El procedimiento es invasivo y el pos operatorio es algo doloroso. Contracciones, espasmos, sangrados de varios días. No me quejo, la culpa no me deja. Me quedo un día en cama, en la casa está solo mi madre, me acuesto con una bolsa de hielo sobre el vientre, lloro y lloro sin que nadie lo note. En mi familia el protagonismo no me está reservado, y menos si es por algo así, así que a callar y a seguir. 
Mi novio es apenas mayor que yo y no sabe muy bien cómo ayudarme. Al poco tiempo rompemos. Muchas cosas se van a ir rompiendo después. 
Mi amiga me acompaña y me contiene. Será el comienzo de una serie de acompañamientos parecidos, que irán rotando. En el peor momento aparece un amigo con mirada acusatoria, sospecha, ¿sabe? Además de puta soy asesina. Puta y asesina. Escucho a amigas, a hermana, condenar enérgicamente el aborto, escucho calificar a las mujeres que abortan: ignorantes, irresponsables, putas, asesinas. La gama de calificativos varía, pero en general, casi siempre incluye puta y asesina. De los padres no se habla.
Los padres son hombres, están a salvo, a resguardo, no abren las piernas ni se embarazan. 

Mi silencio me protege de la condena, pero también me daña, me encarcela. Madre me acompañó y ayudó, pero sabe mal de palabras de consuelo. Ya está, ahora, parece decir, estás por la tuya, ya sos grande. Casi una madre, una madre que eligió no serlo. ya no sos hija. 
Nadie me preguntó si lo deseaba. 

El fantasma me acompaña y me persigue, hago cuentas: calculo la edad que tendría ese hijo o hija, aunque digo que es tema superado, pero cada vez que le pasa a otra, trato de estar, de acompañar, de poner el cuerpo porque aunque todas lo vivamos distinto a todas nos marca. O a casi todas. Solas y en silencio, es todo peor. Y no somos pobres, si encima fuéramos pobres, qué desierto, qué desolación. 

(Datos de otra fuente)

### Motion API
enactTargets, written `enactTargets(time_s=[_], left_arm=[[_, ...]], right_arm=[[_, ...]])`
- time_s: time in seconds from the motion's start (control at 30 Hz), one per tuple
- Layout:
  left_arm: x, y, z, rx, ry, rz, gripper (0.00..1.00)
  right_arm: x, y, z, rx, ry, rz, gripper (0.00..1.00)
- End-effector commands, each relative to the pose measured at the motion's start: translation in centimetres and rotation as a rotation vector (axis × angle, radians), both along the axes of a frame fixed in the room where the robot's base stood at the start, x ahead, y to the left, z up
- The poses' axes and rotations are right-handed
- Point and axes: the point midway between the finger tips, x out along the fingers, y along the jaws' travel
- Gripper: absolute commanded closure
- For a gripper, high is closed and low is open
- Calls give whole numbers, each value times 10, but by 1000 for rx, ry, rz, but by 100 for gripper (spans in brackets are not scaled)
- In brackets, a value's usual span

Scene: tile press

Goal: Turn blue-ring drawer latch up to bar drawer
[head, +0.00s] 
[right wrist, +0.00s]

Muertes, muchas muertes. Pibas y no tan pibas, madres que mueren dejando a sus hijos, solas  en la clandestinidad.

En la facultad, en el trabajo, escucho muchas estupideces. Defiendo la causa pero no hablo de mí. Milito, pero no cuento. La culpa teje una mantilla que me persigue en mi embarazo siguiente, años después, deseado y lleno de expectativas....Y miedos. Como si el destino me la fuera a cobrar. 
Milito a veces cuerpo a cuerpo. Escucho cosas horrendas de personas que quiero y me rodean, duelen, y si alguna vez hablo de mí, todo empeora. Pero de a poco, voy encontrado los "yo también", "yo de este modo", "yo me hice dos"...Y así. Pasan los años. Algunos dedos acusadores mutan en abrazos, o al menos, bajan del pedestal. Algunos dedos que jugaban a profundizar llagas se embanderan de verde y aunque no dicen, ni reconocen, ni se disculpan, ya no lastiman. Se empieza a hacer más y más visible. Nos vamos sumando, nos vamos poniendo verdes, nos vamos dando cuenta de que somos muchas, que no estamos solas, que desde los tiempos inmemoriales, que no es justo, que no queremos que otras pasen por lo que pasamos, ni por cosas mucho peores. 

En 2011 escucho por primera vez a una diputada de la Nación decir en un acto en la Plaza de los Dos Congresos: "Yo me hice un aborto", en primera persona. Ese día, empecé a ser más libre. Ese día empezamos a serlo todas.